=== Listed records ===

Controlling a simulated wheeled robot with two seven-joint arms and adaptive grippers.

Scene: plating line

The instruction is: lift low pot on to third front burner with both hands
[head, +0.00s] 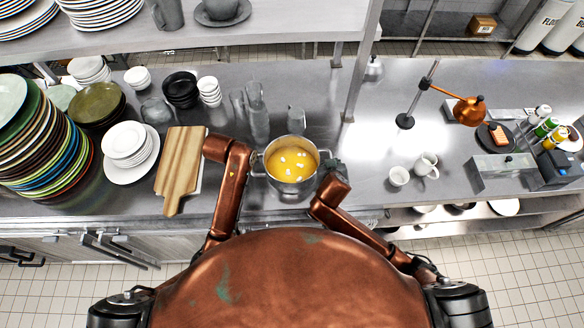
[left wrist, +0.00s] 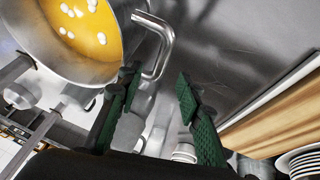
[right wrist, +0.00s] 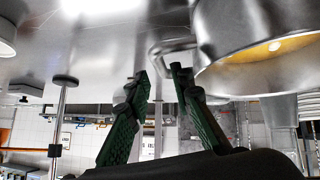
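The low pot (head: 292,187) is a shiny steel pot holding yellow liquid with white pieces. It stands on the steel counter between my two arms. My left gripper (left wrist: 157,82) is open by one loop handle (left wrist: 157,48), which shows just past its fingertips. The pot wall (left wrist: 48,55) is at the upper left of the left wrist view. My right gripper (right wrist: 158,72) is open by the opposite handle (right wrist: 163,47), with the pot (right wrist: 235,35) at the right of that view. In the head view my arm links largely hide both grippers. No burner is visible.
A wooden board (head: 180,165) lies left of my left arm, beside stacked white plates (head: 128,145). Glasses (head: 255,105) stand behind the pot. A shelf post (head: 358,75) and a lamp base (head: 405,121) stand right.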

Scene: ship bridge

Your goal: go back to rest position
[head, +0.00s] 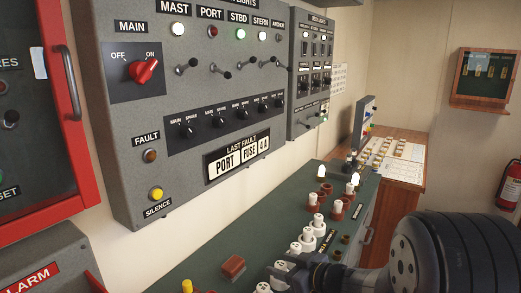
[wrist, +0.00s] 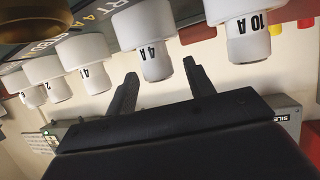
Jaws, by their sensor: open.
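My gripper (head: 284,273) is at the near end of the dark green bench top, low in the head view, beside a row of white fuses (head: 308,237). In the wrist view my gripper (wrist: 160,72) has its two dark fingers apart, with nothing clasped. A white fuse marked 4 A (wrist: 153,38) shows between and just beyond the fingertips. I cannot tell whether it touches them. A larger fuse marked 10 A (wrist: 242,35) is to its right, and several smaller ones are to its left. My arm comes in from the right in the head view.
The grey light panel (head: 190,80) is on the wall behind the bench. Its fault plate (head: 237,157) reads PORT FUSE 4 A. Two lit bulbs (head: 321,171) and red-brown sockets stand on the bench. A brown-red block (head: 233,267) lies left of my gripper. A fire extinguisher (head: 509,184) hangs far right.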

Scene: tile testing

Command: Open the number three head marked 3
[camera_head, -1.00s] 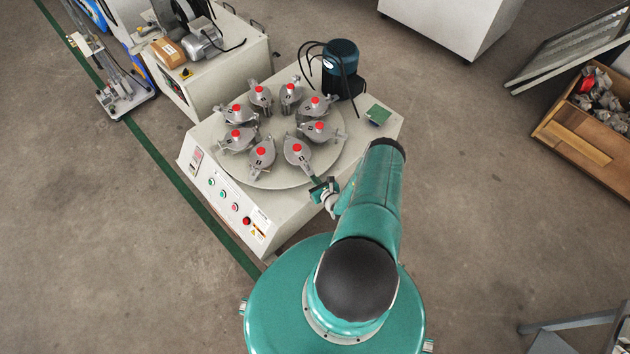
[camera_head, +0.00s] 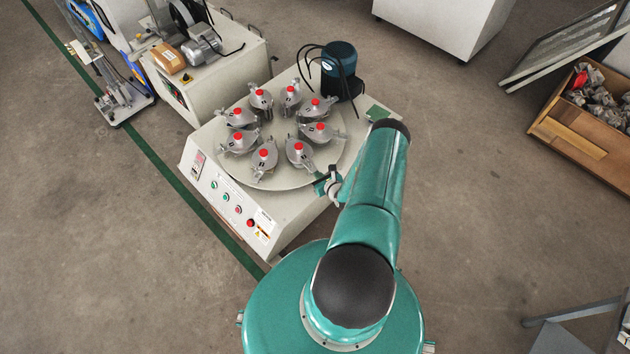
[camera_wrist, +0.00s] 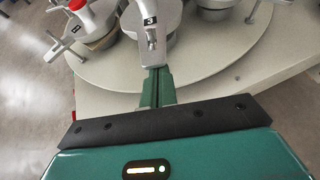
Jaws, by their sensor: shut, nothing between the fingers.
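The head marked 3 (camera_wrist: 150,20) is a grey metal fixture at the top middle of the wrist view. Its clamp lever points toward my gripper, with a dark "3" label on it. In the head view it appears to be the near red-capped head (camera_head: 299,153) on the round plate. My gripper (camera_wrist: 156,72) is shut and empty, its green fingers just in front of the lever's near end; I cannot tell whether they touch. In the head view my gripper (camera_head: 322,186) is at the plate's near right edge, partly hidden by my arm.
Several similar red-capped heads ring the round plate (camera_head: 285,178) of the white machine. A neighbouring head (camera_wrist: 88,22) stands left in the wrist view. A dark green motor (camera_head: 340,62) with cables stands behind. Control buttons line the left front panel (camera_head: 228,203). Open floor lies right.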

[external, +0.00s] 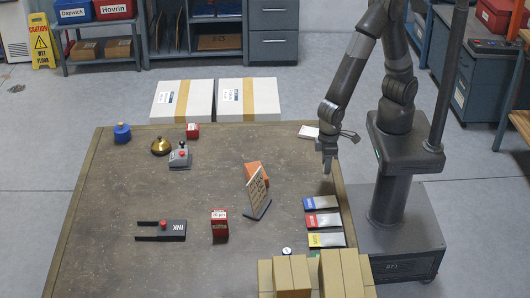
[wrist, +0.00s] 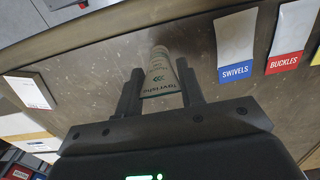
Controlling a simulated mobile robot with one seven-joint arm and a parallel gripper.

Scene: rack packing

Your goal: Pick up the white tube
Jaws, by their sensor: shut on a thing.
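The white tube (wrist: 160,85) has green print and shows in the wrist view between the two fingers of my gripper (wrist: 160,78). The fingers are shut on its sides, and its far end reaches past the fingertips. In the external view my gripper (external: 327,168) points down over the right part of the table. I cannot make out the tube there, and the height of the gripper above the table is hard to tell.
Label cards lie near the table's right edge: blue "SWIVELS" (wrist: 235,72), red "BUCKLES" (wrist: 286,60) and yellow (external: 326,240). Cardboard boxes (external: 291,274) stand at the front.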

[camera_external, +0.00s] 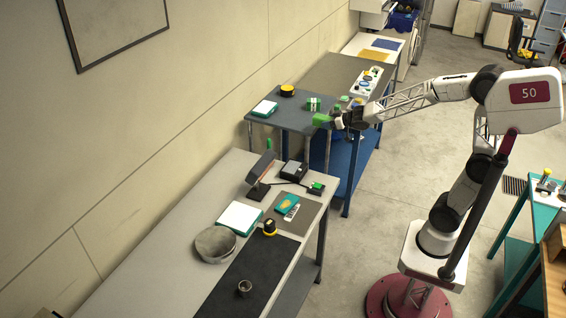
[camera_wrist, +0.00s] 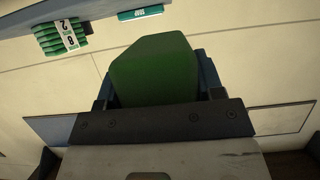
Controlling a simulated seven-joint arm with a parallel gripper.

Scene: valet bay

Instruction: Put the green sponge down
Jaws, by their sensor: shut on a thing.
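The green sponge (camera_external: 321,119) is a bright green block at the end of my arm in the external view. In the wrist view the sponge (camera_wrist: 155,70) fills the middle and looks dark green. My gripper (camera_external: 338,119) is shut on it, with dark blue fingers (camera_wrist: 208,75) at its sides in the wrist view. In the external view the sponge appears in front of the grey-blue table (camera_external: 270,112), near its front edge. I cannot tell how high it is above that surface.
The grey-blue table bears a teal-and-white pad (camera_external: 264,108), a yellow-and-black round item (camera_external: 287,90) and a green-and-white bundle (camera_external: 313,104).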

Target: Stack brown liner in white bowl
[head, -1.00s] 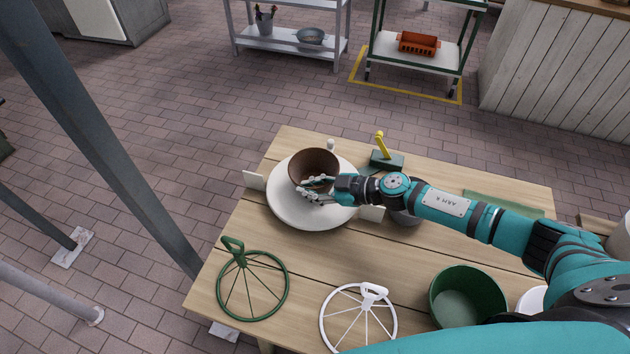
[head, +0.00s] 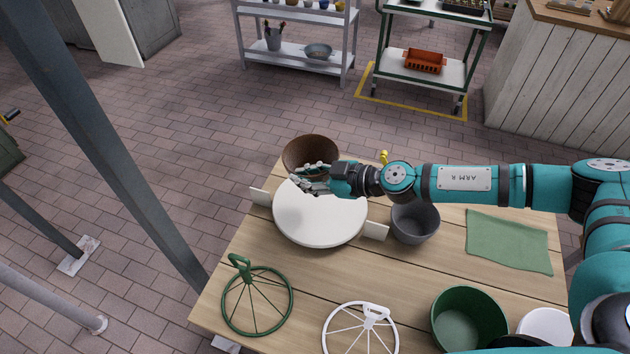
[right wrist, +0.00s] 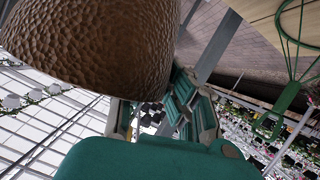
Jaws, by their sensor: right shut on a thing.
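The brown liner (head: 311,155) is a bowl-shaped piece with a dark brown inside; in the right wrist view its dimpled outer wall (right wrist: 100,45) fills the upper left. My right gripper (head: 314,180) is shut on its near rim and holds it above the far edge of the white round turntable (head: 320,225). A white round vessel (head: 547,328) at the lower right, seemingly the white bowl, is partly hidden by my arm. My left gripper is out of view.
On the wooden table are a grey bowl (head: 415,223), a green bowl (head: 468,322), a green cloth (head: 508,241), a green spoked ring (head: 257,302) and a white spoked ring (head: 361,333).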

===

# Problem to solve:
Return the whole listing, word for word, and leave out every picture.

# Task output:
Controlling a simulated wheeled robot with two seven-joint arms and adaptive grippers.

Scene: plating line

The instruction is: lift low pot on to third front burner with both hands
[head, +0.00s] 
[left wrist, +0.00s] 
[right wrist, +0.00s] 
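The low pot (head: 292,187) is a shiny steel pot holding yellow liquid with white pieces. It stands on the steel counter between my two arms. My left gripper (left wrist: 157,82) is open by one loop handle (left wrist: 157,48), which shows just past its fingertips. The pot wall (left wrist: 48,55) is at the upper left of the left wrist view. My right gripper (right wrist: 158,72) is open by the opposite handle (right wrist: 163,47), with the pot (right wrist: 235,35) at the right of that view. In the head view my arm links largely hide both grippers. No burner is visible.
A wooden board (head: 180,165) lies left of my left arm, beside stacked white plates (head: 128,145). Glasses (head: 255,105) stand behind the pot. A shelf post (head: 358,75) and a lamp base (head: 405,121) stand right.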

Scene: ship bridge

Your goal: go back to rest position
[head, +0.00s] 
[wrist, +0.00s] 
Jaws, by their sensor: open.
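My gripper (head: 284,273) is at the near end of the dark green bench top, low in the head view, beside a row of white fuses (head: 308,237). In the wrist view my gripper (wrist: 160,72) has its two dark fingers apart, with nothing clasped. A white fuse marked 4 A (wrist: 153,38) shows between and just beyond the fingertips. I cannot tell whether it touches them. A larger fuse marked 10 A (wrist: 242,35) is to its right, and several smaller ones are to its left. My arm comes in from the right in the head view.
The grey light panel (head: 190,80) is on the wall behind the bench. Its fault plate (head: 237,157) reads PORT FUSE 4 A. Two lit bulbs (head: 321,171) and red-brown sockets stand on the bench. A brown-red block (head: 233,267) lies left of my gripper. A fire extinguisher (head: 509,184) hangs far right.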

Scene: tile testing

Command: Open the number three head marked 3
[camera_head, -1.00s] 
[camera_head, +0.00s] 
[camera_wrist, +0.00s] 
Jaws, by their sensor: shut, nothing between the fingers.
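The head marked 3 (camera_wrist: 150,20) is a grey metal fixture at the top middle of the wrist view. Its clamp lever points toward my gripper, with a dark "3" label on it. In the head view it appears to be the near red-capped head (camera_head: 299,153) on the round plate. My gripper (camera_wrist: 156,72) is shut and empty, its green fingers just in front of the lever's near end; I cannot tell whether they touch. In the head view my gripper (camera_head: 322,186) is at the plate's near right edge, partly hidden by my arm.
Several similar red-capped heads ring the round plate (camera_head: 285,178) of the white machine. A neighbouring head (camera_wrist: 88,22) stands left in the wrist view. A dark green motor (camera_head: 340,62) with cables stands behind. Control buttons line the left front panel (camera_head: 228,203). Open floor lies right.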

[external, +0.00s] 
[wrist, +0.00s] 
Controlling a simulated mobile robot with one seven-joint arm and a parallel gripper.

Scene: rack packing

Your goal: Pick up the white tube
Jaws, by their sensor: shut on a thing.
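The white tube (wrist: 160,85) has green print and shows in the wrist view between the two fingers of my gripper (wrist: 160,78). The fingers are shut on its sides, and its far end reaches past the fingertips. In the external view my gripper (external: 327,168) points down over the right part of the table. I cannot make out the tube there, and the height of the gripper above the table is hard to tell.
Label cards lie near the table's right edge: blue "SWIVELS" (wrist: 235,72), red "BUCKLES" (wrist: 286,60) and yellow (external: 326,240). Cardboard boxes (external: 291,274) stand at the front.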

[camera_external, +0.00s] 
[camera_wrist, +0.00s] 
Controlling a simulated seven-joint arm with a parallel gripper.

Scene: valet bay

Instruction: Put the green sponge down
Jaws, by their sensor: shut on a thing.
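The green sponge (camera_external: 321,119) is a bright green block at the end of my arm in the external view. In the wrist view the sponge (camera_wrist: 155,70) fills the middle and looks dark green. My gripper (camera_external: 338,119) is shut on it, with dark blue fingers (camera_wrist: 208,75) at its sides in the wrist view. In the external view the sponge appears in front of the grey-blue table (camera_external: 270,112), near its front edge. I cannot tell how high it is above that surface.
The grey-blue table bears a teal-and-white pad (camera_external: 264,108), a yellow-and-black round item (camera_external: 287,90) and a green-and-white bundle (camera_external: 313,104).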

Target: Stack brown liner in white bowl
[head, -1.00s] 
[head, +0.00s] 
[right wrist, +0.00s] 
Jaws, by their sensor: right shut on a thing.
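The brown liner (head: 311,155) is a bowl-shaped piece with a dark brown inside; in the right wrist view its dimpled outer wall (right wrist: 100,45) fills the upper left. My right gripper (head: 314,180) is shut on its near rim and holds it above the far edge of the white round turntable (head: 320,225). A white round vessel (head: 547,328) at the lower right, seemingly the white bowl, is partly hidden by my arm. My left gripper is out of view.
On the wooden table are a grey bowl (head: 415,223), a green bowl (head: 468,322), a green cloth (head: 508,241), a green spoked ring (head: 257,302) and a white spoked ring (head: 361,333).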

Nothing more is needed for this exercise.